The best part is that it sounds like Cuccinelli has no intention of backing down or softening his approach:
Cuccinelli fiercely defended himself, noting his accomplishments and election as a state senator from Fairfax County and as attorney general in 2009.

"He was angry and hostile," said an attendee. Another Republican in the room said Cuccinelli "handled it ok" and pointed out that the attorney general also got some more favorable questions during the session.

This wasn't the only instance of Cuccinelli damaging himself with the GOP establishment over the weekend. A massive bill that overhauled Virginia's transportation funding cleared the legislature on Saturday, but not before Cuccinelli issued a legal opinion sua sponte that declared the legislation unconstitutional. The reforms were spearheaded by Republican Gov. Bob McDonnell and passed—on the last day of the legislative session—only on the strength of Democratic votes (the GOP "broke the Hastert Rule" in getting the bill through the Senate and nearly did so in the House), so Cuccinelli was obviously doing his best to derail a delicate arrangement. McDonnell refused to criticize the Kooch ("It's a diverse party," he said—hilarious), but surely he must have been pissed.

So I gotta ask: Aside from having the good fortune to run for attorney general in 2009, does Ken Cuccinelli have any genuine political skills? Or does he just want to be the Mitt Romney of the Old Dominion?
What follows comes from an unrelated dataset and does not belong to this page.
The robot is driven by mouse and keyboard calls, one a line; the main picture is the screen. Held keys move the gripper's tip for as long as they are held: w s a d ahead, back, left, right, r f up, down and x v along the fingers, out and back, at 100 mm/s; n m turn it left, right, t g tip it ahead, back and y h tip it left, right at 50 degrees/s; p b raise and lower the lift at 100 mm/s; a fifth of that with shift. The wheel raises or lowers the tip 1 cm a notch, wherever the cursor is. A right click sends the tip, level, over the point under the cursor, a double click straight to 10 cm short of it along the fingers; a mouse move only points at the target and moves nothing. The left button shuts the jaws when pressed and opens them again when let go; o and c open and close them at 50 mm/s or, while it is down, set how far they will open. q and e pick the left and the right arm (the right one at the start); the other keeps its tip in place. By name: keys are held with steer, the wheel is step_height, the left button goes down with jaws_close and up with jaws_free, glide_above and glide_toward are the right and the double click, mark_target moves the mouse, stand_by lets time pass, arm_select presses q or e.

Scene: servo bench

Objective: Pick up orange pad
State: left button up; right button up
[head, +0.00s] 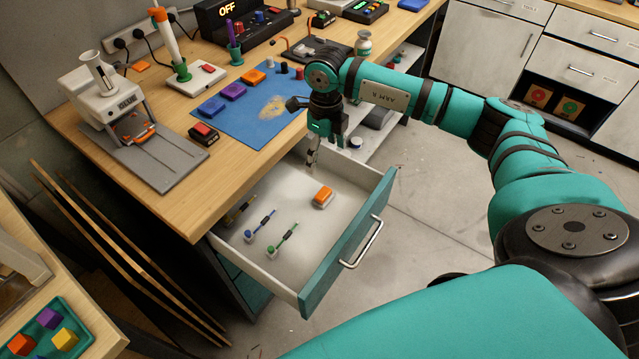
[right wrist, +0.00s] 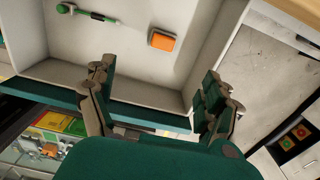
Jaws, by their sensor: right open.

3:02 PM PT: WATN?: It's an unusual move, but then again, ex-Rep. Todd Platts is an unusual guy. Platts represented Pennsylvania's old 19th Congressional District (now, by and large, the 4th CD) before retiring last year. A couple of years prior to that, Platts sought a very atypical escape hatch for a Republican: He put his name forward as a possible pick to head up the Government Accountability Office, but not so surprisingly, he was passed over, seeing as the Obama Administration understandably preferred to tap a career GAO employee (Gene Dodaro) instead. Now he's running for, of all things, a county-level judgeship, even though he never really practiced law. Voters will have their say in a May 21 primary.